WHAT TO PRODUCE: Return the lines below exactly, starting with the line that contains "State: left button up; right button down" and stopping after the last line.
● ● ● ● ●
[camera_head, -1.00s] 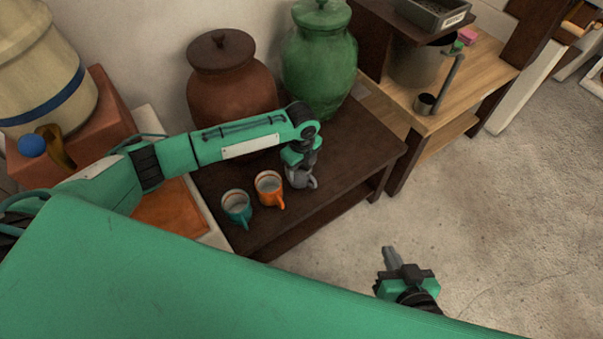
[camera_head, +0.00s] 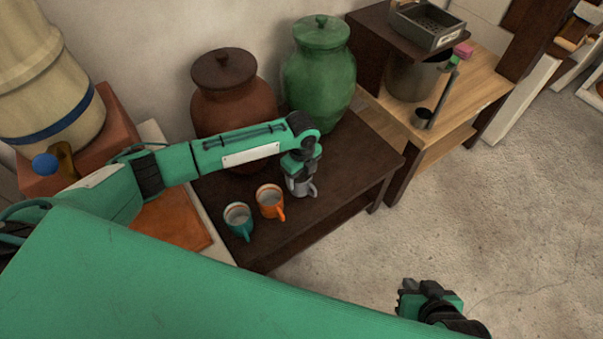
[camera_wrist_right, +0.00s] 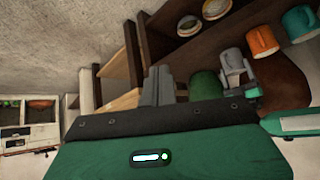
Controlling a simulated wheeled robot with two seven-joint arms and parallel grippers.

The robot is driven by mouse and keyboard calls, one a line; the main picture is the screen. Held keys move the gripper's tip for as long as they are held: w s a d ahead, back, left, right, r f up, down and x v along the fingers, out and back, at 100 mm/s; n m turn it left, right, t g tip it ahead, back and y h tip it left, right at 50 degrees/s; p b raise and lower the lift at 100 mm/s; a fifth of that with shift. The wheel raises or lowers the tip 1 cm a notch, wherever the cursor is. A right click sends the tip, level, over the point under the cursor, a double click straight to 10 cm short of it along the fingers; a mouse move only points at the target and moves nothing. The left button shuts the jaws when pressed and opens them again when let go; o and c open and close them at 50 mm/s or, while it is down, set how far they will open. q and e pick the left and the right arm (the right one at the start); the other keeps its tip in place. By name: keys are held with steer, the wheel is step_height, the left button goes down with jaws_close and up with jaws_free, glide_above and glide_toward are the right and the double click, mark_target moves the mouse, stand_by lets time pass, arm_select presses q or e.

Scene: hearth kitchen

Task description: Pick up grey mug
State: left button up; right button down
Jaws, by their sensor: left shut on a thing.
● ● ● ● ●
SOLUTION TO THE PROBLEM:
State: left button up; right button down
Jaws, by their sensor: left shut on a thing.

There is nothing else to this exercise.